As are the reflections on identity. For example, he prays not to find communion with god, but as way to connect with his community. She continues to wear the black robe long after the need to avoid harassment is passed.
These are two vividly drawn characters, mattering equally —not an easy feat. These are two ‘normal people’, to use the name of lockdown’s surprise TV hit (that deserves its own post), developing a normal relationship, meeting for date in a Chinese restaurant, then texting each other at work, falling in love slowly, then suddenly. They live in an unnamed city which is not quite the West, but is globally connected, until it stops being connected when the brutal war arrives. It could have been in Syria of the 2010s. It could well be in Bangladesh of the 2020s. Where and when of this story don’t matter, nor does the how of the couple’s flight from their war torn city to the West.
Hamid uses a magic realist device whereby people teleport across the world. In a lesser novel, this gimmick would be grating. Here it simply allows the reader to accept that in the twenty first century, travel is ubiquitous, and the physical acts of moving is far less important than the emotional dislocations and the psychological trauma that migrants have to live through. The couple’s experience in Greece, London, and then California echo tales of generations written in subway walls and tenement halls of the great cities of the West. Eventually, the vicissitudes of life take their toll on the couple. However, unlike normal people’s normal relationships in such circumstances, Hamid’s duo part ways without bitterness and recrimination, finding new life with new lovers.
They meet up decades later in their home city where the war is now a distant memory. A hopeful end, without being sentimental. Ghosh also ends in a positive note, in a cinematic climax where seemingly the miraculous happens in the Mediterranean. It’s not fair to pit the books against each other and ask which of the endings leave a longer lasting impression.
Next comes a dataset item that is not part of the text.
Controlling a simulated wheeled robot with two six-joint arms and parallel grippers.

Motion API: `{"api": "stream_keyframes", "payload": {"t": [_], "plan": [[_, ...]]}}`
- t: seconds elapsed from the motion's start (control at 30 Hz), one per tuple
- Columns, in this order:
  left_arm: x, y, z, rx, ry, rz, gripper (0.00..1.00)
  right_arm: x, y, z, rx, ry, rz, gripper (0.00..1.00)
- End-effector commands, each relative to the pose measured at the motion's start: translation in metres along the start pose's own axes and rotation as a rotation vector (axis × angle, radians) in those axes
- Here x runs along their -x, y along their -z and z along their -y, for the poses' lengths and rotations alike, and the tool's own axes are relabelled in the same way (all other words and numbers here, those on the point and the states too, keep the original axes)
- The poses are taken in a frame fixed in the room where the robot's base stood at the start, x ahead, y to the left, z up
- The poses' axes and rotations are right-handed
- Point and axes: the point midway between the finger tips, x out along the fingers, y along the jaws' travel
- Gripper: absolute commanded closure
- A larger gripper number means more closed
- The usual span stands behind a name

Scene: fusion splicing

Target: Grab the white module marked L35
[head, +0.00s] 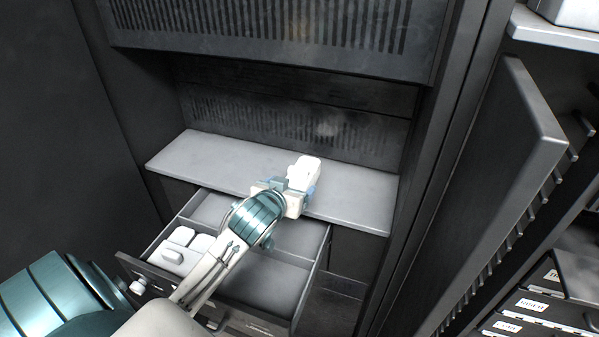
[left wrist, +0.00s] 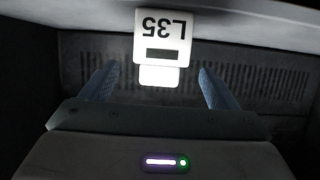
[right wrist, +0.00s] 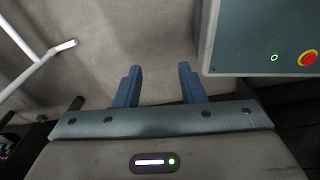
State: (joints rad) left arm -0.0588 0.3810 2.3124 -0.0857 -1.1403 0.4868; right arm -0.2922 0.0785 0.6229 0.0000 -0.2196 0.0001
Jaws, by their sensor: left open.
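The white module marked L35 (head: 304,169) is at the grey shelf in the head view. In the left wrist view its label (left wrist: 163,35) reads upside down, above a dark bar. My left gripper (head: 295,186) is open, with its blue fingers close around the near end of the module in the head view. In the left wrist view the module lies ahead of and between the two fingers (left wrist: 158,84). I cannot tell whether they touch it. My right gripper (right wrist: 160,84) shows only in the right wrist view, open and empty, away from the module.
The grey shelf (head: 365,194) sits in a dark cabinet above an open drawer (head: 318,262). Several white blocks (head: 181,248) lie in the drawer's left compartment; its right compartment looks empty. A dark door panel (head: 505,165) stands at right. A control box (right wrist: 245,45) shows in the right wrist view.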

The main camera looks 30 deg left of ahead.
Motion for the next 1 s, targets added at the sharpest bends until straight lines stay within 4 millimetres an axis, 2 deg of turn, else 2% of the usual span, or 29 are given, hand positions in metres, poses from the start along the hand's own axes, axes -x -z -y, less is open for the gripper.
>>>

The stories complemented for me, but that’s merely because I happened to read them simultaneously.
And the stories matter, more than ever. We live in a world saturated with facts, so much so that facts seem to have no impact and we find our own alternative facts. But stories still matter. Stories about migration, climate change, war, and love still have the power to shape our thoughts and actions. That’s a point Ghosh makes explicitly. And that’s the lasting impression Hamid leaves the reader with.